↓

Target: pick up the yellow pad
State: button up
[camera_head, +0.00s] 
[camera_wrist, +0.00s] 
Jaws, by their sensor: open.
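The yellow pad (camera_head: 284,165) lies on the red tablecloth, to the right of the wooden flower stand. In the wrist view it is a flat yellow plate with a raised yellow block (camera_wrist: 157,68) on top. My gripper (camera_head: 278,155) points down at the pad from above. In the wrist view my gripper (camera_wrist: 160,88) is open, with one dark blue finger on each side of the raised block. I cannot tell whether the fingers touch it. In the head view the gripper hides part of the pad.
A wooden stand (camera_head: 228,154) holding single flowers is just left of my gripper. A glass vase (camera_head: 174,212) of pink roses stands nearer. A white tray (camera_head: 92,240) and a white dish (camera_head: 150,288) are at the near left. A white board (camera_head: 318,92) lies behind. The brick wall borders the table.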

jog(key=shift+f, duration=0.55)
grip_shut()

↑

Extract every line from the one containing "[camera_head, +0.00s]" through the last line of the data, inclusive, exactly as written.

[camera_head, +0.00s] 
[camera_wrist, +0.00s] 
Jaws, by their sensor: open.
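The yellow pad (camera_head: 284,165) lies on the red tablecloth, to the right of the wooden flower stand. In the wrist view it is a flat yellow plate with a raised yellow block (camera_wrist: 157,68) on top. My gripper (camera_head: 278,155) points down at the pad from above. In the wrist view my gripper (camera_wrist: 160,88) is open, with one dark blue finger on each side of the raised block. I cannot tell whether the fingers touch it. In the head view the gripper hides part of the pad.
A wooden stand (camera_head: 228,154) holding single flowers is just left of my gripper. A glass vase (camera_head: 174,212) of pink roses stands nearer. A white tray (camera_head: 92,240) and a white dish (camera_head: 150,288) are at the near left. A white board (camera_head: 318,92) lies behind. The brick wall borders the table.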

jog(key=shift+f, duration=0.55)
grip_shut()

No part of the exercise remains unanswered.